The International Monetary Fund (IMF) said on Thursday it remains unable to provide financial support to Zimbabwe due to the country’s outstanding arrears, even as it commended Harare for recent economic reforms and confirmed progress toward a potential staff-monitored programme.
“Zimbabwe’s ability to borrow financially from us is constrained by the fact that they have arrears through the African Development Bank, the World Bank, and other bilateral creditors,” said Abebe Aemro Selassie, director of the IMF’s African Department, during a briefing in Washington.
Zimbabwe owes an estimated $12.2 billion in external arrears, which have long blocked its access to international credit markets and concessional lending. The government is seeking $2.6 billion in bridge financing by mid-2026 as part of a broader debt clearance strategy that includes structured talks with international lenders.
Despite those constraints, Selassie acknowledged signs of progress, noting that discussions between Zimbabwe and the IMF have intensified under the framework of a staff-monitored programme, or SMP, an informal arrangement that allows IMF staff to evaluate a country’s economic policies without formal approval from the IMF’s executive board.
“We are hoping to reach agreement on a staff-monitored programme in that context,” Selassie said. “We are very actively engaged, working with the governor and the minister to find a solution.”
The IMF has maintained a close technical relationship with Zimbabwe since the collapse of its last lending arrangement more than two decades ago. In recent years, the Fund has emphasised the need for structural reforms, greater transparency, and policy consistency to rebuild investor confidence.
Selassie praised what he described as “notable improvements” in fiscal and monetary management, including reduced central bank financing of government expenditure, a move seen as essential to curbing inflation and stabilising the local currency. “There is clear progress in strengthening macroeconomic discipline,” he said, while cautioning that sustained reform will be key to restoring credibility with creditors.
Zimbabwe’s finance ministry echoed that sentiment in a statement on Thursday, describing its talks with the IMF and World Bank during the annual meetings in Washington as “fruitful deliberations.” The ministry said an IMF mission is expected to visit Harare at the end of October to finalise details of the proposed SMP, which it called “a key priority for the government.”
The programme, if agreed, would mark Zimbabwe’s most significant step toward re-engagement with international financial institutions in years.
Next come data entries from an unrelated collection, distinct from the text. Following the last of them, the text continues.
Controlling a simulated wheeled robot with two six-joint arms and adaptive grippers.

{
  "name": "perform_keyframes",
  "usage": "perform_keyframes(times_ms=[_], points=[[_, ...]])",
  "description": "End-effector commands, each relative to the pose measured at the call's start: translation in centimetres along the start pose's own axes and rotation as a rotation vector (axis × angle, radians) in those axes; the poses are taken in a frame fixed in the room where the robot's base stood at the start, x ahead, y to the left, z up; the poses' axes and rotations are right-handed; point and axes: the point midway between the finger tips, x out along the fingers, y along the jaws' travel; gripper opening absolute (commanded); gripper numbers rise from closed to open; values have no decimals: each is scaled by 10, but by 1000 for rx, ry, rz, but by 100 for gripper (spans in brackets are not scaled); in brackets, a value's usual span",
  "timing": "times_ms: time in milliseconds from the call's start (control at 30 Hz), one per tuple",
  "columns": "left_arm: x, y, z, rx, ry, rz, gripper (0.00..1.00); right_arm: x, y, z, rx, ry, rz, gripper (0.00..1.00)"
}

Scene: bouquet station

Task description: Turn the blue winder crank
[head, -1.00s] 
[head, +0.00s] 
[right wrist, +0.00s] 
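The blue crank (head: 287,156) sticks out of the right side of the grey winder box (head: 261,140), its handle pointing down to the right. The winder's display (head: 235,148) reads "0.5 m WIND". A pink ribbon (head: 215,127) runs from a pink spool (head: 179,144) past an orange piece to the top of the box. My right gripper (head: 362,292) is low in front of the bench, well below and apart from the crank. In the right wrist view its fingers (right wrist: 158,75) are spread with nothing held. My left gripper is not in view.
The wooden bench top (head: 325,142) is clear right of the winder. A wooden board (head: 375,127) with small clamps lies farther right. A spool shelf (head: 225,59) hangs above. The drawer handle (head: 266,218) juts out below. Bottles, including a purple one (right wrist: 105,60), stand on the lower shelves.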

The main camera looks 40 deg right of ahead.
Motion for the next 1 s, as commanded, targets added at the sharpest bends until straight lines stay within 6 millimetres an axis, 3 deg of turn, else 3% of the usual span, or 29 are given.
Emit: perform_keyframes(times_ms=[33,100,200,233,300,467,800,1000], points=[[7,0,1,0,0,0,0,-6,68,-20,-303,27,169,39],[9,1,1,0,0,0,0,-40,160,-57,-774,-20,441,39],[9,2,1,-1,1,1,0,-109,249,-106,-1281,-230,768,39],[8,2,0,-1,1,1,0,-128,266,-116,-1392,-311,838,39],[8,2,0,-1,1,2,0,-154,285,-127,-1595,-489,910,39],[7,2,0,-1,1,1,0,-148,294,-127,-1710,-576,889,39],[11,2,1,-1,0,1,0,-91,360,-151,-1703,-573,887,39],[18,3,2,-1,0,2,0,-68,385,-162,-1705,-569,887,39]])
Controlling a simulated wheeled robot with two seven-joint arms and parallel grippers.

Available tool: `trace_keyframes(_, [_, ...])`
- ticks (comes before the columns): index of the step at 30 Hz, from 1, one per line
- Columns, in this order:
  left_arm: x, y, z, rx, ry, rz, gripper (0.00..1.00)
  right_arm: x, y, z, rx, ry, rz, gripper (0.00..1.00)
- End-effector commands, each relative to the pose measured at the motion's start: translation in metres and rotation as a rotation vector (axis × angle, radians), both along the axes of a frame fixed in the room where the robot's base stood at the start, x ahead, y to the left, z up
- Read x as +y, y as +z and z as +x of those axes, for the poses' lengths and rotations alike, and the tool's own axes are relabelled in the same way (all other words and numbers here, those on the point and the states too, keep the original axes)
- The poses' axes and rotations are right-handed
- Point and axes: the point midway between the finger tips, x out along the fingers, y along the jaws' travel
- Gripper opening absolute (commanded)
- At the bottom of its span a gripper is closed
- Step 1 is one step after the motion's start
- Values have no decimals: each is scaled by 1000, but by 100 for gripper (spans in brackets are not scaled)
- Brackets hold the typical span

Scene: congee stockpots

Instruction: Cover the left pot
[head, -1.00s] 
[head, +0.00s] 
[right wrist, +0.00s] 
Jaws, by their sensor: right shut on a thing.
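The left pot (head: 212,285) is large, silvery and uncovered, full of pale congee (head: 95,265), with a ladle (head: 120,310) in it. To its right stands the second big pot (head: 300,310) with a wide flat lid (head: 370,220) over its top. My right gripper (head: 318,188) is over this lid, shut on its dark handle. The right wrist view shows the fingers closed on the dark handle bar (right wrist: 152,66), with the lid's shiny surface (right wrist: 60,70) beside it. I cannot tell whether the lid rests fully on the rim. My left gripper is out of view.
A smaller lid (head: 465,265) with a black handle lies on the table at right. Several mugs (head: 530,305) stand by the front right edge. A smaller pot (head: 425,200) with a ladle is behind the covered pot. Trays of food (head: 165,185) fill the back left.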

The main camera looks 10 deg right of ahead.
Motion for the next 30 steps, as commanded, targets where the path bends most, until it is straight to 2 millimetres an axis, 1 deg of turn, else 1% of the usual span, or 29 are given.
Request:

It could also pave the way for future debt restructuring, provided that the government meets key benchmarks on fiscal discipline, monetary stability, and governance reforms.
For Zimbabwe, whose economy continues to struggle under a heavy debt burden and persistent inflationary pressures, the stakes are high. Securing IMF endorsement, even informally, would signal renewed confidence in its reform trajectory and potentially unlock broader international support.
But as Selassie noted, the path to full access remains complex. “Until arrears are cleared, Zimbabwe cannot borrow from us,” he said. “What is important now is to continue the reform momentum and demonstrate sustained commitment to stability.”
For now, Zimbabwe’s engagement with the IMF remains a balancing act between optimism and caution, an acknowledgement of progress, tempered by the weight of unfinished business.